A la vérité, ces questions, qui méritent une étude distincte, ne sont pas plus particulièrement coloniales : qu’il s’agisse de crédit ou d’adaptation des produits, comme prix ou comme qualité, aux besoins et aux facultés de la consommation, le commerce tout entier d’exportation y est intéressé, surtout pour les marchés éloignés récemment ouverts au négoce européen ; nos possessions de la côte africaine ne souffrent pas plus sous ce rapport que notre mouvement d’affaires en Extrême Orient, voire même en Russie, de nos habitudes routinières et de notre indolence.
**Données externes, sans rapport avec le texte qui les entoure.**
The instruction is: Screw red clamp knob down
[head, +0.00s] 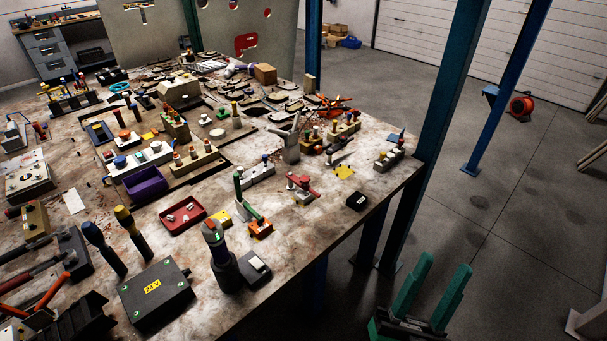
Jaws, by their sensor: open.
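My gripper (444,266) shows at the bottom right with two green fingers apart and nothing between them. It is over the floor, off the right edge of the table, and touches nothing that I can see. A red clamp (302,184) on a small light base stands on the table near its right edge, up and left of my gripper. Its parts are too small to tell a knob apart clearly. A pale block with small dark and reddish knobs (387,158) stands near the table's right corner. I cannot tell which red knob is the clamp's.
The worn table (300,262) is crowded. Near the red clamp stand a green-handled clamp (240,185), an orange block (260,229) and a black box (357,202). A 24 V box (155,293) lies in front. A blue post (450,90) rises beside the table; open floor lies right.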

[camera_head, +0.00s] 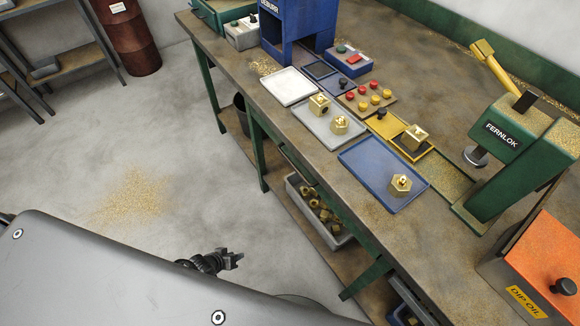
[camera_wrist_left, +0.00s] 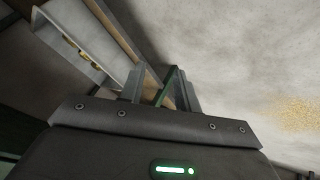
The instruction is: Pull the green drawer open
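A green panel with a dark bar (camera_head: 298,163) sits under the bench's front edge in the head view. It may be the green drawer's front, but the bench top's edge hides most of it and I cannot tell how far it is open. My left gripper (camera_head: 232,258) is low over the floor, in front of the bench and well apart from that panel. In the left wrist view its two fingers (camera_wrist_left: 162,88) stand apart with nothing held between them; a green bench leg shows behind them. My right gripper is in neither view.
The bench top (camera_head: 235,62) holds a blue tray (camera_head: 365,190) with a brass part, a grey tray (camera_head: 325,138), a green press (camera_head: 510,150) and an orange box (camera_head: 540,262). A grey bin (camera_head: 335,240) of brass parts stands on the lower shelf.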

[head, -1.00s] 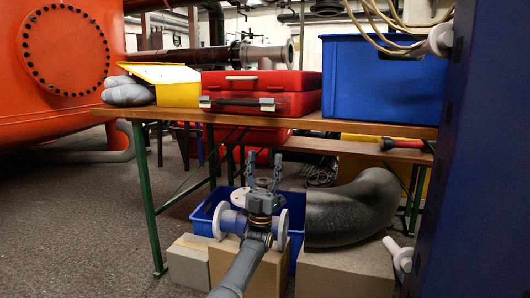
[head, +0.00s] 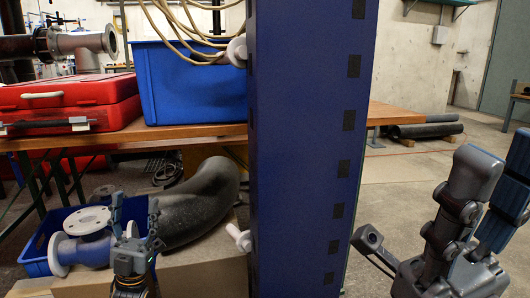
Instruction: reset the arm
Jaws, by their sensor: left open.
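My left gripper (head: 135,207) is at the lower left of the head view, pointing up, with its two fingers apart and nothing between them. It shows in front of a blue crate (head: 35,257) and the dark pipe elbow (head: 205,200) under the workbench. A grey-blue flanged pipe fitting (head: 85,250) lies in the crate, just left of the gripper in the picture. I cannot tell whether they touch.
A blue upright post (head: 305,150) stands close in the middle. The workbench (head: 185,132) carries red cases (head: 65,100) and a blue bin (head: 190,85) with cables. A cardboard box (head: 205,275) is below the elbow.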

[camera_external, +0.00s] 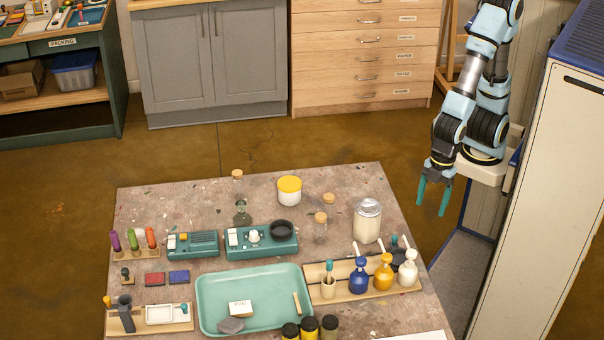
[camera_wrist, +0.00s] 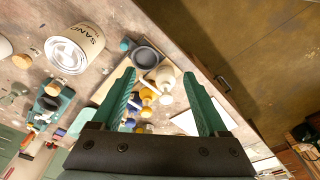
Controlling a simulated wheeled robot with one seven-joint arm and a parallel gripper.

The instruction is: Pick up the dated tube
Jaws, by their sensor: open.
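Three capped tubes stand upright in a small wooden rack (camera_external: 135,255) at the table's left: a purple tube (camera_external: 115,240), a green tube (camera_external: 134,241) and a red-orange tube (camera_external: 151,238). No date can be read on any of them, so I cannot tell which is the dated one. My gripper (camera_external: 433,198) has its teal fingers open and empty. It hangs beyond the table's right side, far from the rack. In the wrist view the open fingers (camera_wrist: 160,76) point toward the pump bottles, with nothing between them held.
The table (camera_external: 205,200) carries a teal tray (camera_external: 265,285) at the front, several pump bottles (camera_external: 384,272), a lidded jar (camera_external: 368,222), a yellow-lidded tub (camera_external: 289,190) and corked glassware (camera_external: 241,213). A tall pale cabinet (camera_external: 540,190) stands right of my arm.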

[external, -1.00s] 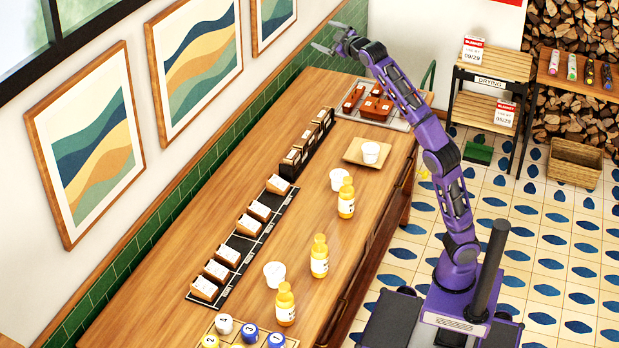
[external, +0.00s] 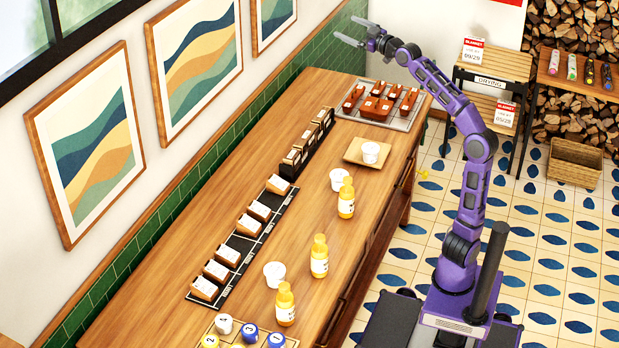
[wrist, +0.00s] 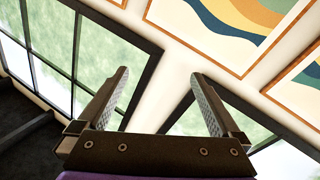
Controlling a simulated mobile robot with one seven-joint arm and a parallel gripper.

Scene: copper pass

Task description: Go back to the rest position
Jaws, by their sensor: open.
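My gripper (external: 358,32) is raised above the far end of the wooden counter (external: 230,290), close to the wall side, with its fingers pointing left. Its two fingers are spread apart with nothing between them. In the wrist view my gripper (wrist: 162,100) is also open and empty, facing the windows and the wall pictures.
Below the arm, a tray (external: 345,117) of reddish-brown items sits at the counter's far end. A wooden board (external: 352,153) with a white cup, several yellow bottles (external: 319,257) and dark racks (external: 222,285) stand on the counter. A drying shelf (external: 487,112) stands right of it.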

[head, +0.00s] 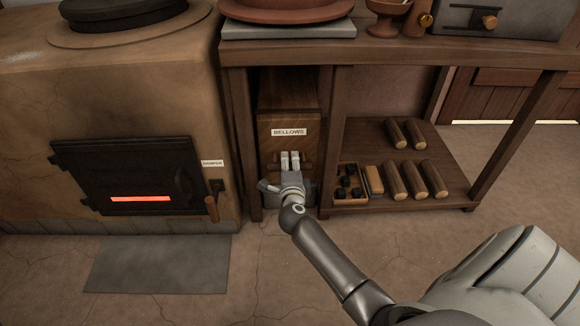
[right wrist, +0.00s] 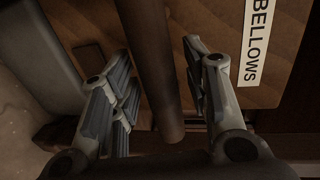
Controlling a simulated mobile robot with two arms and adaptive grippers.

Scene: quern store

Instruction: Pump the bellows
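The bellows (head: 289,108) is a brown wooden box with a white "BELLOWS" label, standing under the bench beside the stove. My right gripper (head: 290,156) is at its front, just below the label. In the right wrist view, a dark round handle bar (right wrist: 152,75) of the bellows runs between the two fingers of the right gripper (right wrist: 158,60). The fingers are apart, with a gap visible on both sides of the bar. The bellows front with its label (right wrist: 254,45) is close behind. In the head view the gripper hides part of the handle. My left gripper is in neither view.
The clay stove (head: 110,110) at left has a dark door (head: 125,165) with a glowing slot and a damper handle (head: 211,207). The bench's lower shelf (head: 375,145) holds several logs (head: 396,182) and a small box of dark lumps (head: 338,190). Bench posts flank the bellows.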

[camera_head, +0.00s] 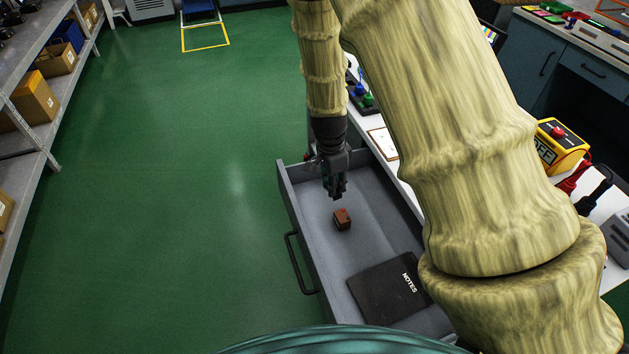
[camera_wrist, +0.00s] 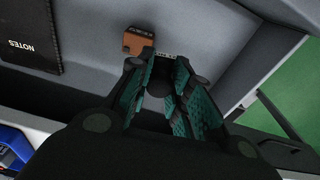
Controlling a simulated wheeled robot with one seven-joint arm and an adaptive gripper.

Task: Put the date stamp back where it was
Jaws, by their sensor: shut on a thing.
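My gripper (camera_head: 337,188) points down over the open grey drawer (camera_head: 287,205). In the wrist view its teal fingers (camera_wrist: 167,62) are closed around a small dark thing, mostly hidden between them. A pale strip with tiny marks (camera_wrist: 165,56) shows at the fingertips; I take this thing to be the date stamp. In the head view it cannot be told apart from the dark fingers. A small brown block (camera_head: 342,219) with a dark marked band lies on the drawer floor just below the fingertips. It also shows beyond them in the wrist view (camera_wrist: 138,40).
A black notebook marked NOTES (camera_head: 387,289) lies in the drawer's near end. The drawer handle (camera_head: 300,262) juts over the green floor. A yellow box with a red button (camera_head: 560,146) stands on the white worktop. Shelves with cartons (camera_head: 34,98) stand far left.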

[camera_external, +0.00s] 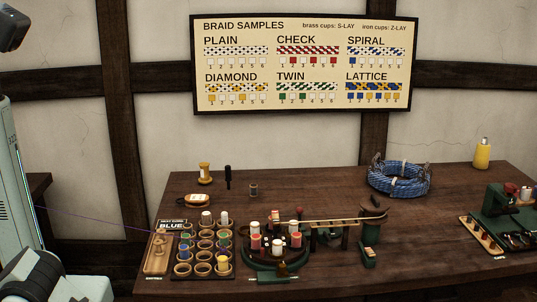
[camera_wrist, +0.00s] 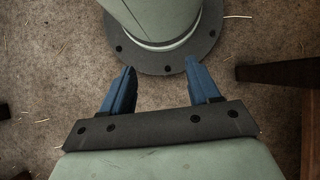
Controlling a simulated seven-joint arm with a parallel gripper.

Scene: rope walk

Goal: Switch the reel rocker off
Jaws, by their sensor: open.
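A small dark green box (camera_external: 367,254) on the front part of the bench, below the green reel stand (camera_external: 371,228), looks like the reel's rocker switch. It is too small to tell which side of the rocker is pressed. My gripper (camera_wrist: 159,66) shows in the wrist view with its two blue fingers apart and nothing between them. It points down at the floor and my own base, away from the bench. The fingers cannot be made out in the external view, and the rocker is not in the wrist view.
A braiding stand with bobbins (camera_external: 277,243) stands left of the reel, beside a dark rack of bobbins (camera_external: 205,268). A blue rope coil (camera_external: 399,181) and a yellow bottle (camera_external: 482,154) stand behind. A green machine (camera_external: 497,205) is at right.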

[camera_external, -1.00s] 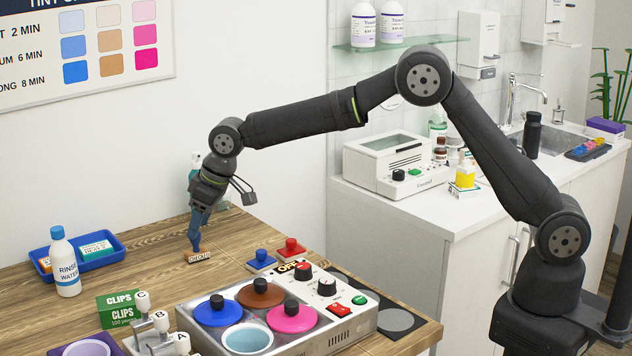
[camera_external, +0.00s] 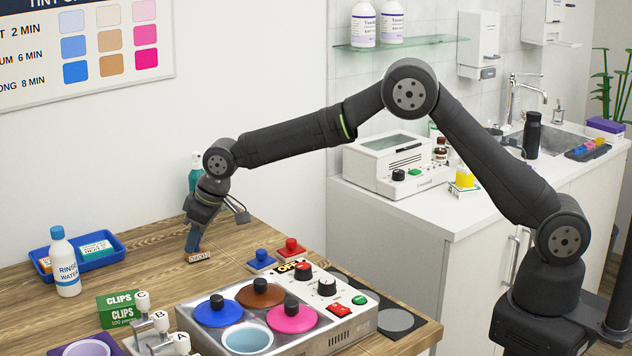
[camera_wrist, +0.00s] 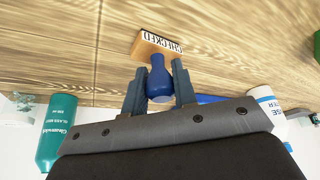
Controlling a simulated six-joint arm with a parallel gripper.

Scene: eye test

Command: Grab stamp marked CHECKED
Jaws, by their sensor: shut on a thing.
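The stamp marked CHECKED (camera_external: 198,258) is at the wooden table top behind the tint machine. In the wrist view its light wooden block (camera_wrist: 155,46) shows the CHECKED label, and its blue handle (camera_wrist: 158,82) points toward me. My gripper (camera_external: 193,245) points down over it. In the wrist view my two fingers (camera_wrist: 158,90) stand on either side of the blue handle and are shut on it. In the external view the fingers hide most of the handle. I cannot tell any gap between the block and the table.
The machine with coloured lids (camera_external: 340,330) is in front. A blue tray (camera_external: 113,240), a rinse water bottle (camera_external: 66,265) and a clips box (camera_external: 119,309) are left. A teal bottle (camera_wrist: 57,130) stands behind my gripper.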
Si nous n’avons pas encore poussé notre production au degré d’intensité où l’Angleterre et les États-Unis ont conduit la leur ; si nous ne savons pas nous contenter, en le compensant par la multiplicité des affaires, du maigre bénéfice dont se satisfont les Allemands ; si nous n’avons pas suffisamment réussi, en présence d’une concurrence internationale aussi acharnée que celle dont nous avons désormais le spectacle, à nous pourvoir de l’organisation commerciale et des instrumens de crédit nécessaires, il n’est pas douteux cependant que des tentatives appréciables ont déjà été accomplies dans ce sens ; tant sous l’action du besoin qu’à l’incitation d’exemples voisins, nous commençons à nous lancer délibérément dans cette voie, et les succès déjà obtenus nous encouragent à y persévérer.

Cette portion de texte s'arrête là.